━━━ SOURCE DATA ━━━
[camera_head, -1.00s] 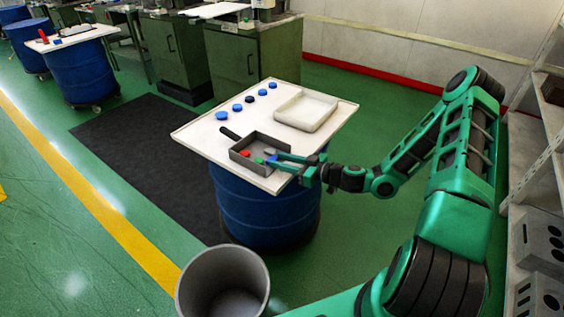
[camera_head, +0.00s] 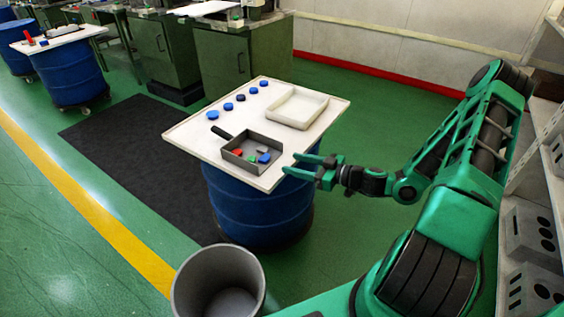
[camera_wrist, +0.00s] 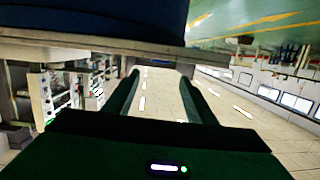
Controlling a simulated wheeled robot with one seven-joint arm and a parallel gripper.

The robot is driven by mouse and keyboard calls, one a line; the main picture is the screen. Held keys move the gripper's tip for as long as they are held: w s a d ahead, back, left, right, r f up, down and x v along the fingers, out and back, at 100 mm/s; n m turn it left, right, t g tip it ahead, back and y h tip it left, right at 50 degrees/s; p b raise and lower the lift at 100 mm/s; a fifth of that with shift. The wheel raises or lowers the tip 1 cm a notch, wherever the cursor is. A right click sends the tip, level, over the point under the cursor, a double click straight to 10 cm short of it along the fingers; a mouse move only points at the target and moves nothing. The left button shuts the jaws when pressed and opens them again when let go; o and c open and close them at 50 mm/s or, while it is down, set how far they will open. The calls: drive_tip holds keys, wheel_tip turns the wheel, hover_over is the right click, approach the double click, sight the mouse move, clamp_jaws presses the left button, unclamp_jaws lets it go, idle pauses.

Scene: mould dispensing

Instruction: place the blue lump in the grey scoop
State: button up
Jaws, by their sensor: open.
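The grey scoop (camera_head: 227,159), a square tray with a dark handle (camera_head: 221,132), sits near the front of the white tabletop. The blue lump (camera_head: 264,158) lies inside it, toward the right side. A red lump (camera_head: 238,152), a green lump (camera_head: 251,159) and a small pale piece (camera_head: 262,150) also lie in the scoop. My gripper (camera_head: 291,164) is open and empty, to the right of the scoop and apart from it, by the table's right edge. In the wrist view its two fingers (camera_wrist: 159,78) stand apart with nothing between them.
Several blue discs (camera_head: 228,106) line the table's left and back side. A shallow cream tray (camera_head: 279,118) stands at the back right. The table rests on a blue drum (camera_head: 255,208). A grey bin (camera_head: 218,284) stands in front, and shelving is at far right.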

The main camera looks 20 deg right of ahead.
━━━
Quote all the lines above exactly as given. Do not include the pictures.

[camera_head, -1.00s] 
[camera_head, +0.00s] 
[camera_wrist, +0.00s] 
Controlling a simulated wheeled robot with one seven-joint arm and a parallel gripper.

The robot is driven by mouse and keyboard calls, one a line; the main picture is the screen. Held keys move the gripper's tip for as long as they are held: w s a d ahead, back, left, right, r f up, down and x v along the fingers, out and back, at 100 mm/s; n m turn it left, right, t g tip it ahead, back and y h tip it left, right at 50 degrees/s; p b raise and lower the lift at 100 mm/s; a fifth of that with shift. The wheel raises or lowers the tip 1 cm a notch, wherever the cursor is. A right click sends the tip, level, over the point under the cursor, a double click straight to 10 cm short of it along the fingers; a mouse move only points at the target and moves nothing. The left button shuts the jaws when pressed and opens them again when let go; o and c open and close them at 50 mm/s or, while it is down, set how far they will open. The calls: drive_tip holds keys, wheel_tip turns the wheel, hover_over is the right click, approach the double click, sight the mouse move, clamp_jaws presses the left button, unclamp_jaws lets it go, idle pauses.

Scene: mould dispensing

Instruction: place the blue lump in the grey scoop
State: button up
Jaws, by their sensor: open.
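The grey scoop (camera_head: 227,159), a square tray with a dark handle (camera_head: 221,132), sits near the front of the white tabletop. The blue lump (camera_head: 264,158) lies inside it, toward the right side. A red lump (camera_head: 238,152), a green lump (camera_head: 251,159) and a small pale piece (camera_head: 262,150) also lie in the scoop. My gripper (camera_head: 291,164) is open and empty, to the right of the scoop and apart from it, by the table's right edge. In the wrist view its two fingers (camera_wrist: 159,78) stand apart with nothing between them.
Several blue discs (camera_head: 228,106) line the table's left and back side. A shallow cream tray (camera_head: 279,118) stands at the back right. The table rests on a blue drum (camera_head: 255,208). A grey bin (camera_head: 218,284) stands in front, and shelving is at far right.

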The main camera looks 20 deg right of ahead.

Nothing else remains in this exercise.